Stored records:
※ ※ ※
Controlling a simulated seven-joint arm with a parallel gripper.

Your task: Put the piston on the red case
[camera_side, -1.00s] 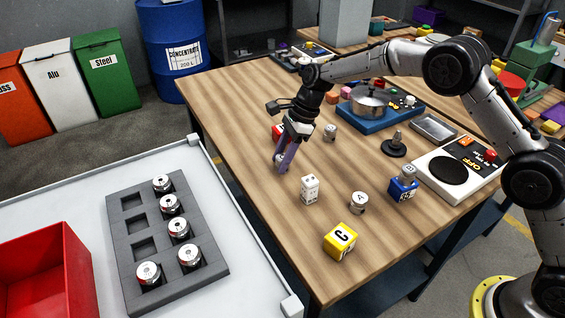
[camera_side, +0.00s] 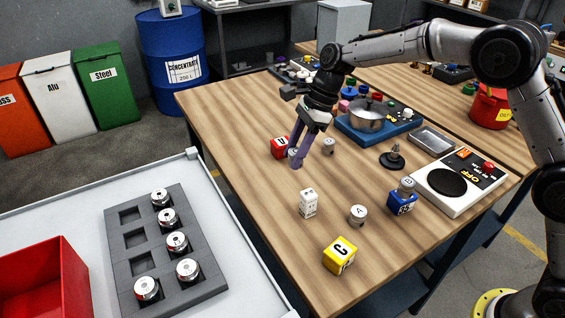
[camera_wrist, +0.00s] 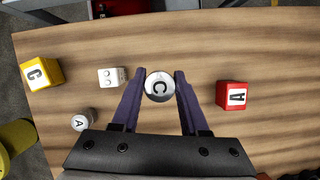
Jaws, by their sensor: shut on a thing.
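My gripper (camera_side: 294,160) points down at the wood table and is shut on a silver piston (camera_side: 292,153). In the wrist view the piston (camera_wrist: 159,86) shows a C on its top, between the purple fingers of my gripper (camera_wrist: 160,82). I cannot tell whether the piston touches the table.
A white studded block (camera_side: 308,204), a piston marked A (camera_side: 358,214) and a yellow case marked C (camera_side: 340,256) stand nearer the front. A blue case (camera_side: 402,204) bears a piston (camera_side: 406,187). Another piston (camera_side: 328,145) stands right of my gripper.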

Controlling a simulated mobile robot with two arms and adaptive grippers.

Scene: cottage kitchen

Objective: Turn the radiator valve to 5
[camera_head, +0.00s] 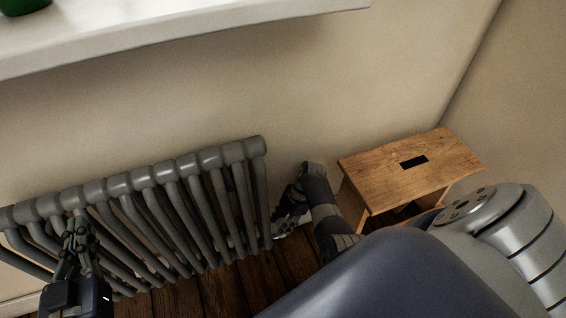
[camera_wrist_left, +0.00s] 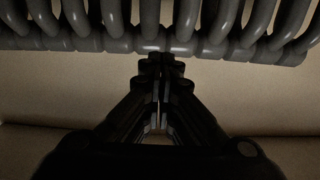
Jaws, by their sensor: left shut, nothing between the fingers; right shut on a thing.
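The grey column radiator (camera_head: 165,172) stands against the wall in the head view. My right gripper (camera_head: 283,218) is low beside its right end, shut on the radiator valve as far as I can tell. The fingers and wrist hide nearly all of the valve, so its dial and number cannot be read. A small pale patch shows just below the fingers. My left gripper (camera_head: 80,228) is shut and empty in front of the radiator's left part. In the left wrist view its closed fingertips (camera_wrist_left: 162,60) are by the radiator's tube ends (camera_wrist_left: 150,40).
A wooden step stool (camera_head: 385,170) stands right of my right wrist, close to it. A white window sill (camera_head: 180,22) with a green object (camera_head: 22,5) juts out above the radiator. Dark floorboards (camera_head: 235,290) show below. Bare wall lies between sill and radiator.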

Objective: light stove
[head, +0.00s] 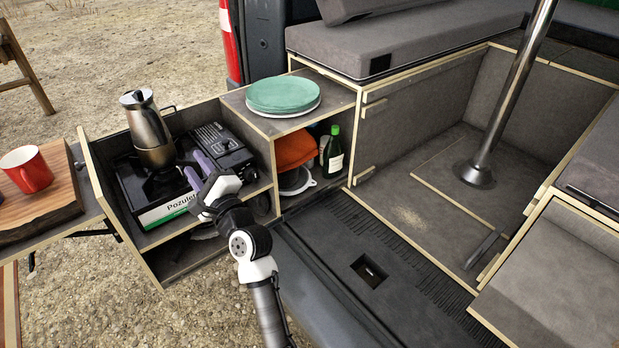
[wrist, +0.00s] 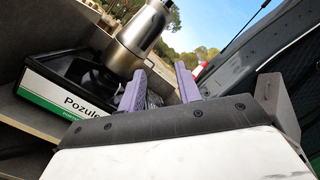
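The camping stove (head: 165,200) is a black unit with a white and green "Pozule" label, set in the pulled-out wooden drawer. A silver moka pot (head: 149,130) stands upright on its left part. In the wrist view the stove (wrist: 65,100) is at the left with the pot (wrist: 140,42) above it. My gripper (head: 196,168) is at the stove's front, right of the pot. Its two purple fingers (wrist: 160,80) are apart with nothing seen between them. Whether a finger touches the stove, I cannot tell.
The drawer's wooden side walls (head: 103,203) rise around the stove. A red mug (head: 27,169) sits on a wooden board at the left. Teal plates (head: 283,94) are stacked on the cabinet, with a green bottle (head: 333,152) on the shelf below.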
※ ※ ※
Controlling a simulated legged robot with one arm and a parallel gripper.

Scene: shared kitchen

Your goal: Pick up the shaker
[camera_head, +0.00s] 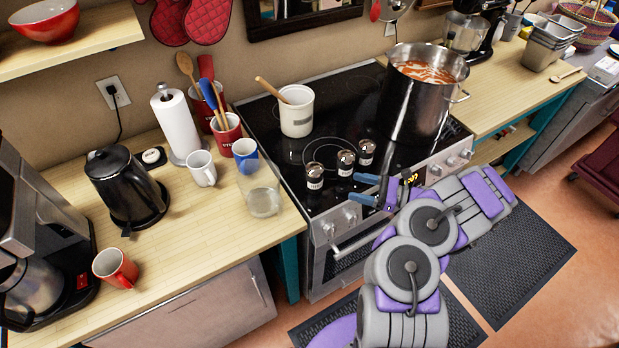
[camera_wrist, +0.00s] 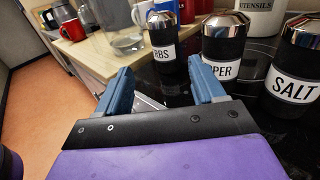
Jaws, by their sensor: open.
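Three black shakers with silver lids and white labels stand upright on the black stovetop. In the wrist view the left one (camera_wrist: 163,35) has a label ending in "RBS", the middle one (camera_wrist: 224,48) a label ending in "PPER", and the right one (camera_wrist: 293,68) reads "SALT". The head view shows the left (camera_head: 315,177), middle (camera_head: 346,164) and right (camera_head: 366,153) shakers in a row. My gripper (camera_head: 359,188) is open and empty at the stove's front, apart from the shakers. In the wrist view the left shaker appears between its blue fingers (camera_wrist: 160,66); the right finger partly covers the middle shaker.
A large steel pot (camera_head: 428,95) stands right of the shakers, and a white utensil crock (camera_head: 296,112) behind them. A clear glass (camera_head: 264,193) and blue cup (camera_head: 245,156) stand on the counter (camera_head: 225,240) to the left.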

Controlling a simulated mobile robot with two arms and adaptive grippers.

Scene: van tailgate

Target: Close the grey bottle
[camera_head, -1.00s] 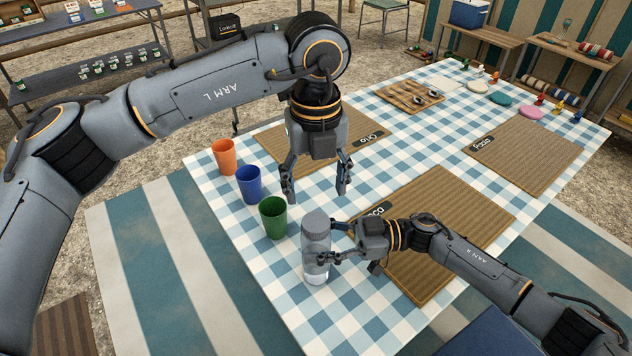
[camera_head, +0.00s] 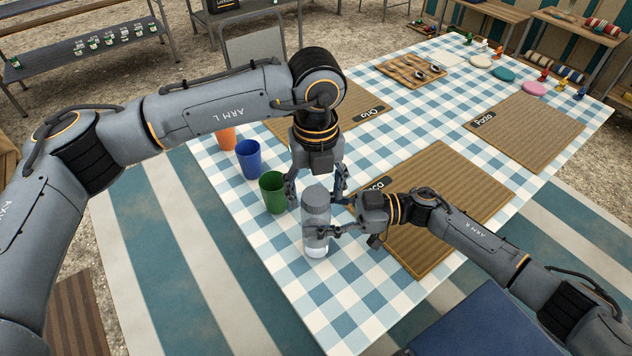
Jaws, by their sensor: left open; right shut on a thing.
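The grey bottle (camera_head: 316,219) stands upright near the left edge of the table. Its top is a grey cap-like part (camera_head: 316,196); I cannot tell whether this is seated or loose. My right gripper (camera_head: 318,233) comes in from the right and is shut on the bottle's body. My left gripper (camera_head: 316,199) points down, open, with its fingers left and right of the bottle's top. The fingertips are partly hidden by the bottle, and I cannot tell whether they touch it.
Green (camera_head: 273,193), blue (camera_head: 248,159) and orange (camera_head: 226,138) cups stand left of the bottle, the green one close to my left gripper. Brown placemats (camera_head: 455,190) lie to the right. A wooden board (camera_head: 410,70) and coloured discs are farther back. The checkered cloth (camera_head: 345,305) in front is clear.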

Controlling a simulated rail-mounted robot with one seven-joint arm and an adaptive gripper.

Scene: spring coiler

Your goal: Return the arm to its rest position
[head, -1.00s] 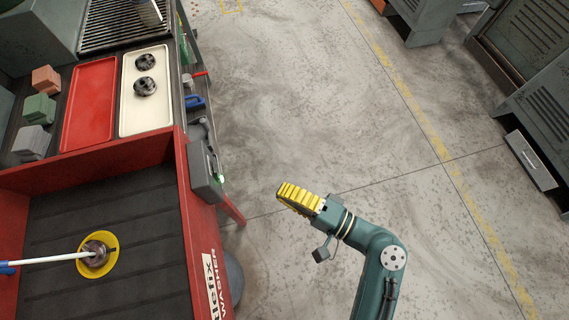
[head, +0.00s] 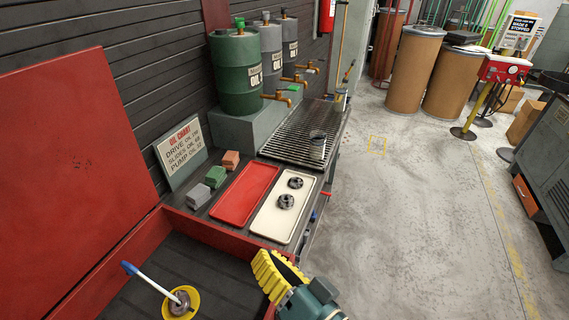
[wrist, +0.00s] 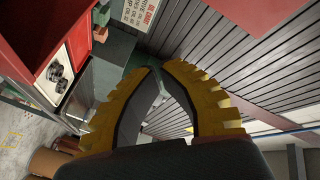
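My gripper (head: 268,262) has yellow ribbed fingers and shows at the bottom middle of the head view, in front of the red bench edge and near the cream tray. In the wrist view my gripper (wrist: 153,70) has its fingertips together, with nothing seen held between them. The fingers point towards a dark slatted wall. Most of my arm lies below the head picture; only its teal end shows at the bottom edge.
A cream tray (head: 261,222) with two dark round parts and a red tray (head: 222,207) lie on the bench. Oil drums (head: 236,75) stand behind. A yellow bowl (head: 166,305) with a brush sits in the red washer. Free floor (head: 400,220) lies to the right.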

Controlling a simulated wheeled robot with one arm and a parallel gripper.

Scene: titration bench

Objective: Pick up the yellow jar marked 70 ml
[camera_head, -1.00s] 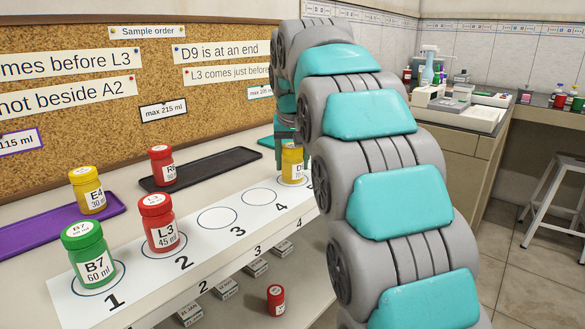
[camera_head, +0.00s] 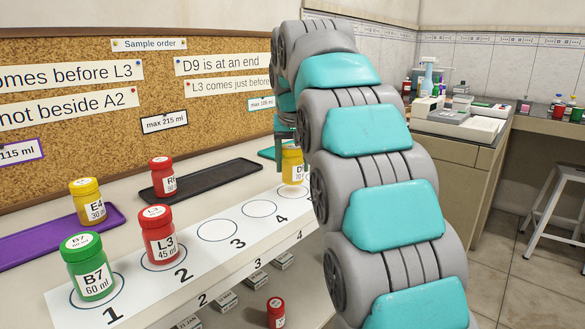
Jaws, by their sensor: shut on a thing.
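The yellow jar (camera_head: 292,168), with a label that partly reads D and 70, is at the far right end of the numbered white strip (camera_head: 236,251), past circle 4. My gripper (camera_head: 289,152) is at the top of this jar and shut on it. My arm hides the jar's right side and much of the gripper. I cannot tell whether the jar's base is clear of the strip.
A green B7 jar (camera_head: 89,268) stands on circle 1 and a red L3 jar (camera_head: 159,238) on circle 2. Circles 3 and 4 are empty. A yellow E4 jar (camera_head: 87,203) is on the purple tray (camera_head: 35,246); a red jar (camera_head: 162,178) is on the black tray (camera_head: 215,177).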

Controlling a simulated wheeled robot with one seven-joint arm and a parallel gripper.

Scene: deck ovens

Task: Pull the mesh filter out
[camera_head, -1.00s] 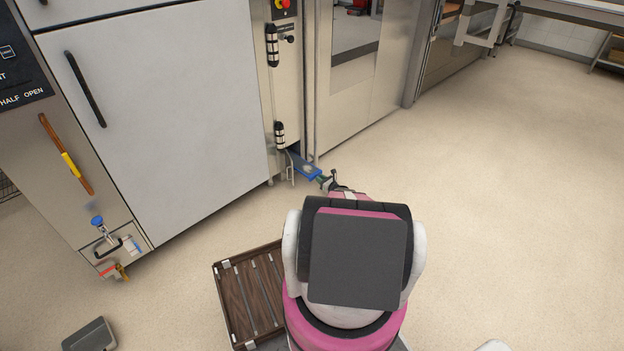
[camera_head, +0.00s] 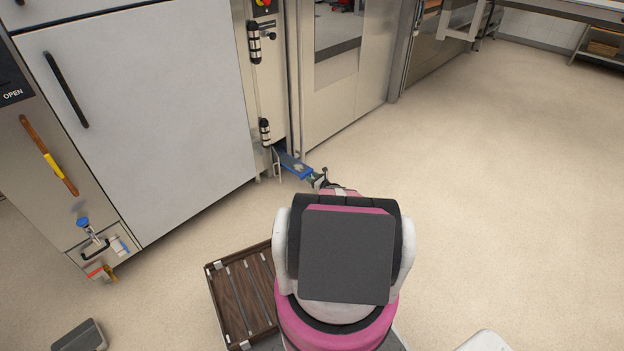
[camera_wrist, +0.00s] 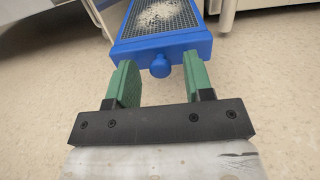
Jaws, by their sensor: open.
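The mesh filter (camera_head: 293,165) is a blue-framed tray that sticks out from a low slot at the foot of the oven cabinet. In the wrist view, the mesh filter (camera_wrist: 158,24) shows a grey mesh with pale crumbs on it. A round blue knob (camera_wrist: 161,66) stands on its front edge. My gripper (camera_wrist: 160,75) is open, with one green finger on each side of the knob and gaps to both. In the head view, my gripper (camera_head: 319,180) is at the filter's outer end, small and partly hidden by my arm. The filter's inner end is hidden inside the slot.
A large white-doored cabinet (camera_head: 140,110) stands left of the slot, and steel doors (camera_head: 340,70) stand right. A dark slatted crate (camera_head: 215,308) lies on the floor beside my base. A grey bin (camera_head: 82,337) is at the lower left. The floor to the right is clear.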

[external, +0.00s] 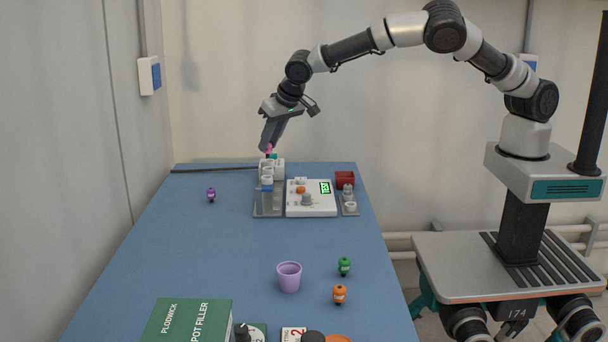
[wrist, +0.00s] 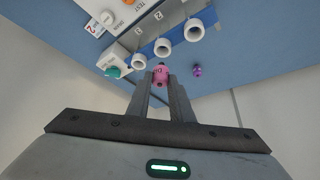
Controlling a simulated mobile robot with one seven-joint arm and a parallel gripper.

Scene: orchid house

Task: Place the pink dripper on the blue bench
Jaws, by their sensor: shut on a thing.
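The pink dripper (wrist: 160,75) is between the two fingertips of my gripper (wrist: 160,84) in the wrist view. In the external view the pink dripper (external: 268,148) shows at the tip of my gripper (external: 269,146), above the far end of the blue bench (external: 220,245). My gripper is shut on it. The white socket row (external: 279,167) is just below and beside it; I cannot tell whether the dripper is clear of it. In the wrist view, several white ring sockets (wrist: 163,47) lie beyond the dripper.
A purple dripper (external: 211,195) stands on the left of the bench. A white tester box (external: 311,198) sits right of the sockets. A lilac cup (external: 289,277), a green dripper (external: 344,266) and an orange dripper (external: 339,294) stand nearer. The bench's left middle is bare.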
※ ※ ※
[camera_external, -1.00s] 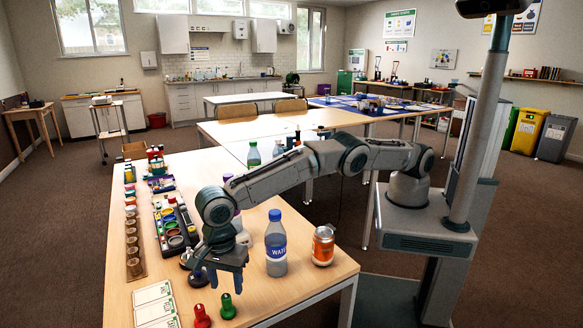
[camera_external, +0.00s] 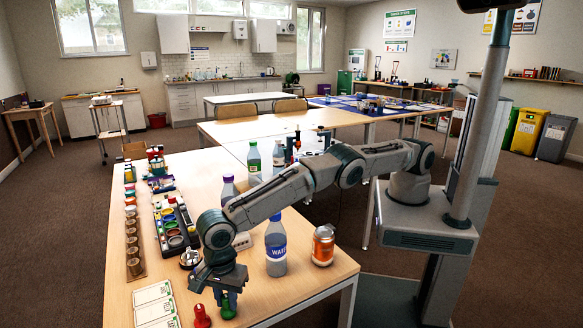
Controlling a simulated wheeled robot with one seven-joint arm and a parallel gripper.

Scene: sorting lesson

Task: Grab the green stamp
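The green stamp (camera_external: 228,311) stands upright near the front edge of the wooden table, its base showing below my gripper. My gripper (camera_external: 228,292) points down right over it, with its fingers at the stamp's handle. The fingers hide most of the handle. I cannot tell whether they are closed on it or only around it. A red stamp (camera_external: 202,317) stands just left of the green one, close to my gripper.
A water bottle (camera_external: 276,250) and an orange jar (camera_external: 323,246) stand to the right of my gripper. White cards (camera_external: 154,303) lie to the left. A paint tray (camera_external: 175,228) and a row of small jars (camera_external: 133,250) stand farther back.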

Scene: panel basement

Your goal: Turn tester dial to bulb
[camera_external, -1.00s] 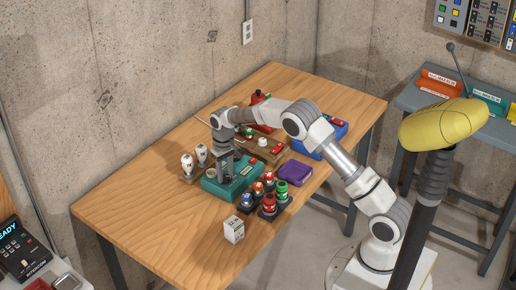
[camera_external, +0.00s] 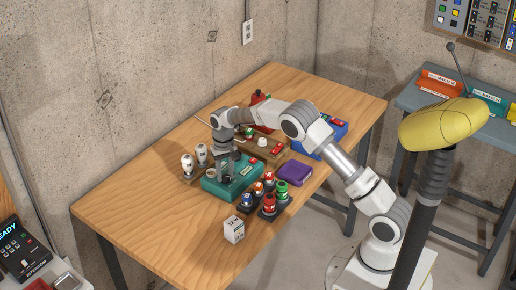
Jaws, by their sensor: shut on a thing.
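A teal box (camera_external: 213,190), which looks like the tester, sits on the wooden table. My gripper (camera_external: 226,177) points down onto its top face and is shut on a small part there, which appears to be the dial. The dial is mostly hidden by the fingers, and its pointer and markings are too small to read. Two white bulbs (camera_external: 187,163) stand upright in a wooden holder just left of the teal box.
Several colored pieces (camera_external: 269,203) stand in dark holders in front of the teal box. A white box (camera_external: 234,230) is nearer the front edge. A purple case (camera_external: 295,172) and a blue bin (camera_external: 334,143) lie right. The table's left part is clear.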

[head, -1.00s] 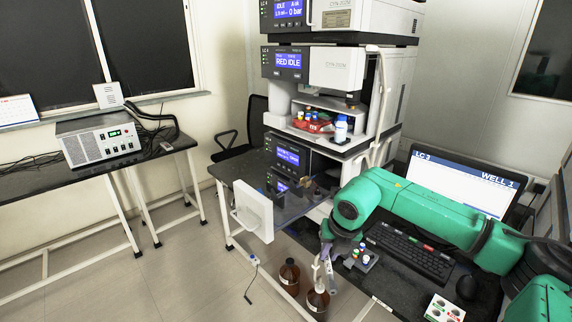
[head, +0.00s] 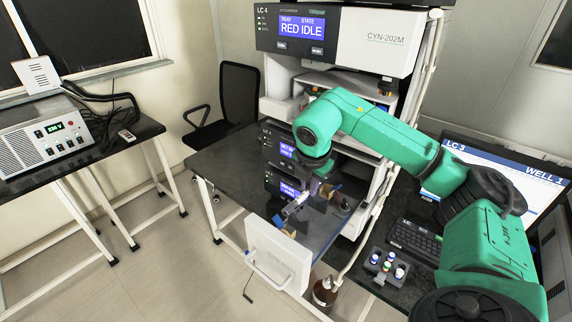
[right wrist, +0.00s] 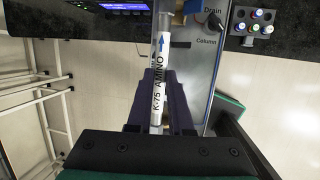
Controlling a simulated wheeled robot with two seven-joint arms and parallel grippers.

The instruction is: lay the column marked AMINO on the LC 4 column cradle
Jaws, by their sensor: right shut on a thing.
※ ※ ※
Above are the records. Copy only the lines from the one with "Your goal: Return" through the one with "Scene: deck ovens", exactly, with no pictures.

Your goal: Return the arm to its rest position
[head, -1.00s] 
[head, +0.00s] 
[wrist, +0.00s] 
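My gripper (head: 268,262) has yellow ribbed fingers and shows at the bottom middle of the head view, in front of the red bench edge and near the cream tray. In the wrist view my gripper (wrist: 153,70) has its fingertips together, with nothing seen held between them. The fingers point towards a dark slatted wall. Most of my arm lies below the head picture; only its teal end shows at the bottom edge.
A cream tray (head: 261,222) with two dark round parts and a red tray (head: 222,207) lie on the bench. Oil drums (head: 236,75) stand behind. A yellow bowl (head: 166,305) with a brush sits in the red washer. Free floor (head: 400,220) lies to the right.

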Controlling a simulated wheeled robot with one arm and a parallel gripper.

Scene: titration bench

Objective: Pick up the yellow jar marked 70 ml
[camera_head, -1.00s] 
[camera_head, +0.00s] 
Jaws, by their sensor: shut on a thing.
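The yellow jar (camera_head: 292,168), with a label that partly reads D and 70, is at the far right end of the numbered white strip (camera_head: 236,251), past circle 4. My gripper (camera_head: 289,152) is at the top of this jar and shut on it. My arm hides the jar's right side and much of the gripper. I cannot tell whether the jar's base is clear of the strip.
A green B7 jar (camera_head: 89,268) stands on circle 1 and a red L3 jar (camera_head: 159,238) on circle 2. Circles 3 and 4 are empty. A yellow E4 jar (camera_head: 87,203) is on the purple tray (camera_head: 35,246); a red jar (camera_head: 162,178) is on the black tray (camera_head: 215,177).

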Controlling a simulated wheeled robot with one seven-joint arm and a parallel gripper.

Scene: deck ovens

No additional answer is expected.